Tomorrow’s emergency gathering of Arab and Islamic leaders will serve as a pointed show of unity among Gulf countries and seek to pile more pressure on Israel, which is already facing mounting calls to bring an end to the war and humanitarian crisis in Gaza.

“The time has come for the international community to stop using double standards and to punish Israel for all the crimes it has committed,” Qatari Prime Minister Sheikh Mohammed bin Abdulrahman Al Thani told a preparatory meeting today, adding Israel’s “war of extermination” in Gaza would not succeed.

“What is encouraging Israel to continue ... is the silence, the inability of the international community to hold it accountable.”

Among the leaders expected at the summit are Iranian President Masoud Pezeshkian, Iraqi Prime Minister Mohammed Shia al-Sudani and Turkish President Recep Tayyip Erdogan.

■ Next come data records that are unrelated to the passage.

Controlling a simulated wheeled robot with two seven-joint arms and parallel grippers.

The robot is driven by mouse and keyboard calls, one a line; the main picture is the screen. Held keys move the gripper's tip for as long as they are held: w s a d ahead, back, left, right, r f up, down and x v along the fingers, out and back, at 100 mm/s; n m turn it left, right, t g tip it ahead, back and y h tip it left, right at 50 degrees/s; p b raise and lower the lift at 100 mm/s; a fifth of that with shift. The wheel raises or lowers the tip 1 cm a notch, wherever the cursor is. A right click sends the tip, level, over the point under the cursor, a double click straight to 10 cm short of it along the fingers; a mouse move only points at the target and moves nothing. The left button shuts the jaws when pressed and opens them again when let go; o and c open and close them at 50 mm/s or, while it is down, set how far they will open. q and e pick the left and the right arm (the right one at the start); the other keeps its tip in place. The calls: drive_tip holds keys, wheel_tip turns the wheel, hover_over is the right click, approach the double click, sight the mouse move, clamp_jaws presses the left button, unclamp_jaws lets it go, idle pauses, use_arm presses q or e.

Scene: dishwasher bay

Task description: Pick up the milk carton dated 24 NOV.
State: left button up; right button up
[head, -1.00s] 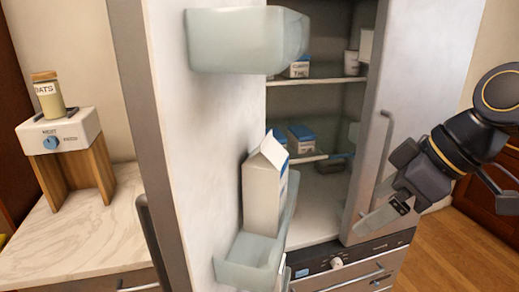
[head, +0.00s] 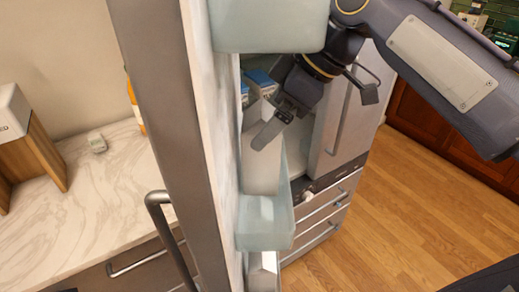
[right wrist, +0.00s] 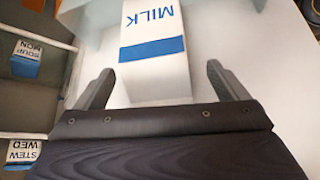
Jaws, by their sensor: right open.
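A white milk carton (head: 262,172) stands in a clear door bin (head: 265,222) of the open fridge, its upper part hidden behind my right gripper in the head view. In the right wrist view the carton (right wrist: 152,45) shows the word MILK upside down and a blue band. No date on it can be read. My right gripper (head: 274,122) is open at the carton. In the wrist view its two fingers (right wrist: 160,80) are spread, one to each side of the carton's near end, with gaps visible. My left gripper is out of view.
An upper door bin (head: 268,25) hangs close above my right gripper. Boxes marked SOUP MON (right wrist: 26,58) and STEW WED (right wrist: 22,152) sit on fridge shelves to the left in the wrist view. A marble counter (head: 100,210) lies left of the door.

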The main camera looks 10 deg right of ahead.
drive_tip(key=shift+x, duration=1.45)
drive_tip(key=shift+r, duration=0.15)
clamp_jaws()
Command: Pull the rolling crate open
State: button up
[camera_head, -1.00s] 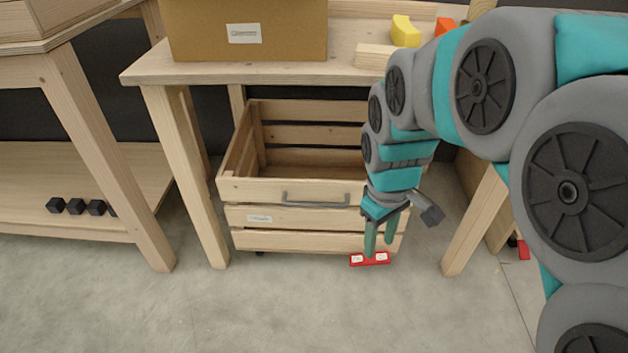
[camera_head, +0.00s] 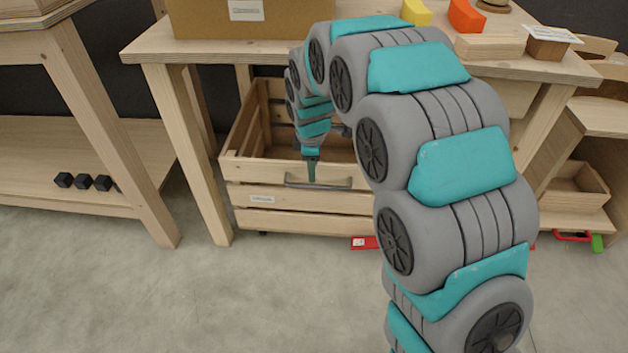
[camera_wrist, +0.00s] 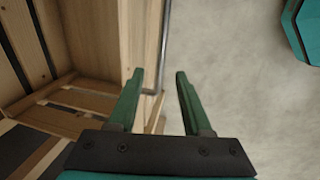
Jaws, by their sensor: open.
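The rolling crate (camera_head: 258,170) is a slatted light-wood box under the workbench, open at the top and empty where I see inside. Its grey bar handle (camera_head: 334,186) runs across the upper front board. The handle also shows in the wrist view (camera_wrist: 165,45), with the crate wall (camera_wrist: 148,35) to its left. My gripper (camera_head: 312,182) points down at the left part of the handle. In the wrist view the open fingers (camera_wrist: 159,74) are on either side of the handle's line, with nothing clamped. My arm hides the crate's right part.
A workbench (camera_head: 150,48) stands over the crate, its left leg (camera_head: 201,150) close beside it. A red object (camera_head: 364,243) lies on the floor at the crate's front. A second table (camera_head: 112,130) is at left. The floor (camera_head: 250,300) in front is clear.

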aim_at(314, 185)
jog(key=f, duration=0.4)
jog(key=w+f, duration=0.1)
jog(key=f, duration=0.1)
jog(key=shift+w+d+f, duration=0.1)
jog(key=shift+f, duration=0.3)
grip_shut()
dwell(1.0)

Palestinian president Mahmud Abbas arrived in Doha today.

It remains to be seen whether Crown Prince Mohammed bin Salman, Saudi Arabia’s de facto ruler, will attend the gathering, though he visited Qatar last week in a show of neighbourly solidarity.

According to Qatar’s Foreign Ministry spokesman, Majed al-Ansari, the meeting will consider “a draft resolution on the Israeli attack on the State of Qatar”.

‘Rein in Israel’

Turkish Foreign Minister Hakan Fidan told Al Jazeera today that the question of Israel’s behaviour “is no longer just a Palestine-Israel issue”.

“The biggest problem right now is Israeli expansionism in the region,” he said.

“Arab and Islamic countries must come together and find a solution based on this newly defined problem.”

Elham Fakhro, a fellow of Harvard’s Middle East Initiative, said she expected Gulf states to “use the summit to call on Washington to rein in Israel”.

“They will also seek stronger US security guarantees, on the basis that Israel’s actions expose the inadequacy of current assurances and have undermined US credibility as a security partner,” she added.

Middle East lecturer Karim Bitar, of Paris’ Sciences Po University, called the gathering a “litmus test” for Arab and Muslim leaders, saying many of their constituents were “sick and tired of the old-style communiques”.

“What they are expecting today is that these countries ... send a very important signal not only to Israel but also to the US that time has come for the international community to stop giving this blank cheque to Israel,” he said.

Qatar hosts the largest US military base in the region and plays a key mediation role in the Israel-Hamas war, alongside the US and Egypt.

Sheikh Mohammed had dinner on Saturday with Trump while visiting the US.

Hamas politburo member Bassem Naim said the militant movement, whose October 2023 attack on Israel sparked the Gaza war, hoped the summit would produce “a decisive and unified Arab-Islamic position”.